» GIVEN TASK
All of the data below must be repeated exactly.

== == ==

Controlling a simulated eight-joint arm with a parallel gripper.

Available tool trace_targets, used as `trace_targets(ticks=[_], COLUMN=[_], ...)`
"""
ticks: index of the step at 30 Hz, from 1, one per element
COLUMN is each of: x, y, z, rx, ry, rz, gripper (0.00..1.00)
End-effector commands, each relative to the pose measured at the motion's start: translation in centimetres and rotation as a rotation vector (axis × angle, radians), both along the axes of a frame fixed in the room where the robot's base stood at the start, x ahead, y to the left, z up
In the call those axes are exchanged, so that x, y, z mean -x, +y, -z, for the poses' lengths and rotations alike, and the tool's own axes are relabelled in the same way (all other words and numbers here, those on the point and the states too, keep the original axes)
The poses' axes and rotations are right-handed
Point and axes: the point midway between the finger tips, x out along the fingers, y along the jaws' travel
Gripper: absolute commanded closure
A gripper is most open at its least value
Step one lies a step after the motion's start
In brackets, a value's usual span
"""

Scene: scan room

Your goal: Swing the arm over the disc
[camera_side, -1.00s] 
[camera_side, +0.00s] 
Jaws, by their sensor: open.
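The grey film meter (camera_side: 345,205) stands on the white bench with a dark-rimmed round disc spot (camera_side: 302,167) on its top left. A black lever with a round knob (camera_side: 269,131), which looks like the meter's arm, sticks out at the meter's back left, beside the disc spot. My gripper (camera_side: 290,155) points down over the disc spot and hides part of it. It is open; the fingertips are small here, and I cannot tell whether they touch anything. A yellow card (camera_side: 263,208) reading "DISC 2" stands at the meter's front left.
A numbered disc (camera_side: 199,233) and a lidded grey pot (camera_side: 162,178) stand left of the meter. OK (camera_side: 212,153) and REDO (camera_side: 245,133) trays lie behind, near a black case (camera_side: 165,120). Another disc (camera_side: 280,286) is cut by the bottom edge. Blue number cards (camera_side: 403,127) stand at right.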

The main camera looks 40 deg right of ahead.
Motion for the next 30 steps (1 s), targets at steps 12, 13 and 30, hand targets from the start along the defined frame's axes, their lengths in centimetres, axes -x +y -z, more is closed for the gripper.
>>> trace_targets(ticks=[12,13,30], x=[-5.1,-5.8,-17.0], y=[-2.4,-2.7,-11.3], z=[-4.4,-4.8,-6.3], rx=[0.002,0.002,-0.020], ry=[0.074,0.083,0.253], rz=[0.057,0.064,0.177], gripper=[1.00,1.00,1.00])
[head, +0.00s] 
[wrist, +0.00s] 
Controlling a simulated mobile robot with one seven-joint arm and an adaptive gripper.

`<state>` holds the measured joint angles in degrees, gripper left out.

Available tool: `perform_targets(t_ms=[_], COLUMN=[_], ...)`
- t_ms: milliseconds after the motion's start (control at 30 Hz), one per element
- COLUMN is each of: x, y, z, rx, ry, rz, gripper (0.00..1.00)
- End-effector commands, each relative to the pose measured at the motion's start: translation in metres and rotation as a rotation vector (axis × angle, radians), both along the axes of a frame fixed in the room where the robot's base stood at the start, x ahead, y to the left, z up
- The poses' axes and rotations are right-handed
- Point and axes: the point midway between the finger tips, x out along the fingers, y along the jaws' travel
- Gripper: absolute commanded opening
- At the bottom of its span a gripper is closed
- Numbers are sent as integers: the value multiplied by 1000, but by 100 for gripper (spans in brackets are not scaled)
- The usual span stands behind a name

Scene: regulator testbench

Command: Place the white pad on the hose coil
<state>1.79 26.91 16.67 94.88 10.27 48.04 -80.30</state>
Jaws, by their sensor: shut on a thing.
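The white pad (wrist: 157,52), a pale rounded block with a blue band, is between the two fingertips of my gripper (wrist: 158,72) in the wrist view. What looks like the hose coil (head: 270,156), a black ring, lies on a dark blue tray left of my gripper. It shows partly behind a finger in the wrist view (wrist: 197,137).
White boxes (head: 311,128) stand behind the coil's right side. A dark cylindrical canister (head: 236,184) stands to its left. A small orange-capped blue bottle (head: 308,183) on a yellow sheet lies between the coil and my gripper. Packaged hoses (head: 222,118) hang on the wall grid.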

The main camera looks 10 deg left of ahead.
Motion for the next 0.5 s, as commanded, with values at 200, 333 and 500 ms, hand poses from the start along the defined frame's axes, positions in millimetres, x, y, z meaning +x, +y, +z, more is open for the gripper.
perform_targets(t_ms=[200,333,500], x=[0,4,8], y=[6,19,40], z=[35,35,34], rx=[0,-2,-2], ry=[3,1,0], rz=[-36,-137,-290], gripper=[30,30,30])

== == ==

» EXPECTED ANSWER
Controlling a simulated eight-joint arm with a parallel gripper.

Available tool trace_targets, used as `trace_targets(ticks=[_], COLUMN=[_], ...)`
"""
ticks: index of the step at 30 Hz, from 1, one per element
COLUMN is each of: x, y, z, rx, ry, rz, gripper (0.00..1.00)
End-effector commands, each relative to the pose measured at the motion's start: translation in centimetres and rotation as a rotation vector (axis × angle, radians), both along the axes of a frame fixed in the room where the robot's base stood at the start, x ahead, y to the left, z up
In the call those axes are exchanged, so that x, y, z mean -x, +y, -z, for the poses' lengths and rotations alike, and the tool's own axes are relabelled in the same way (all other words and numbers here, those on the point and the states too, keep the original axes)
The poses' axes and rotations are right-handed
Point and axes: the point midway between the finger tips, x out along the fingers, y along the jaws' travel
Gripper: absolute commanded closure
A gripper is most open at its least value
Step one lies a step after the motion's start
In brackets, a value's usual span
"""

Scene: scan room

Your goal: Swing the arm over the disc
[camera_side, -1.00s] 
[camera_side, +0.00s] 
Jaws, by their sensor: open.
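The grey film meter (camera_side: 345,205) stands on the white bench with a dark-rimmed round disc spot (camera_side: 302,167) on its top left. A black lever with a round knob (camera_side: 269,131), which looks like the meter's arm, sticks out at the meter's back left, beside the disc spot. My gripper (camera_side: 290,155) points down over the disc spot and hides part of it. It is open; the fingertips are small here, and I cannot tell whether they touch anything. A yellow card (camera_side: 263,208) reading "DISC 2" stands at the meter's front left.
A numbered disc (camera_side: 199,233) and a lidded grey pot (camera_side: 162,178) stand left of the meter. OK (camera_side: 212,153) and REDO (camera_side: 245,133) trays lie behind, near a black case (camera_side: 165,120). Another disc (camera_side: 280,286) is cut by the bottom edge. Blue number cards (camera_side: 403,127) stand at right.

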The main camera looks 40 deg right of ahead.
Motion for the next 30 steps (1 s), targets at steps 12, 13 and 30, hand targets from the start along the defined frame's axes, their lengths in centimetres, axes -x +y -z, more is closed for the gripper.
>>> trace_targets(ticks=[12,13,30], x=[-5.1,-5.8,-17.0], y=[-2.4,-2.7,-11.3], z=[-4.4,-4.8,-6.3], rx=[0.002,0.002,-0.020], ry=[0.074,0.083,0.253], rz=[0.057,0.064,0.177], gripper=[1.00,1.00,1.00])
[head, +0.00s] 
[wrist, +0.00s] 
Controlling a simulated mobile robot with one seven-joint arm and an adaptive gripper.

`<state>` holds the measured joint angles in degrees, gripper left out.

Available tool: `perform_targets(t_ms=[_], COLUMN=[_], ...)`
- t_ms: milliseconds after the motion's start (control at 30 Hz), one per element
- COLUMN is each of: x, y, z, rx, ry, rz, gripper (0.00..1.00)
- End-effector commands, each relative to the pose measured at the motion's start: translation in metres and rotation as a rotation vector (axis × angle, radians), both along the axes of a frame fixed in the room where the robot's base stood at the start, x ahead, y to the left, z up
- The poses' axes and rotations are right-handed
- Point and axes: the point midway between the finger tips, x out along the fingers, y along the jaws' travel
- Gripper: absolute commanded opening
- At the bottom of its span a gripper is closed
- Numbers are sent as integers: the value multiplied by 1000, but by 100 for gripper (spans in brackets are not scaled)
- The usual span stands behind a name

Scene: regulator testbench

Command: Place the white pad on the hose coil
<state>1.79 26.91 16.67 94.88 10.27 48.04 -80.30</state>
Jaws, by their sensor: shut on a thing.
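The white pad (wrist: 157,52), a pale rounded block with a blue band, is between the two fingertips of my gripper (wrist: 158,72) in the wrist view. What looks like the hose coil (head: 270,156), a black ring, lies on a dark blue tray left of my gripper. It shows partly behind a finger in the wrist view (wrist: 197,137).
White boxes (head: 311,128) stand behind the coil's right side. A dark cylindrical canister (head: 236,184) stands to its left. A small orange-capped blue bottle (head: 308,183) on a yellow sheet lies between the coil and my gripper. Packaged hoses (head: 222,118) hang on the wall grid.

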The main camera looks 10 deg left of ahead.
Motion for the next 0.5 s, as commanded, with values at 200, 333 and 500 ms, hand poses from the start along the defined frame's axes, positions in millimetres, x, y, z meaning +x, +y, +z, more is open for the gripper.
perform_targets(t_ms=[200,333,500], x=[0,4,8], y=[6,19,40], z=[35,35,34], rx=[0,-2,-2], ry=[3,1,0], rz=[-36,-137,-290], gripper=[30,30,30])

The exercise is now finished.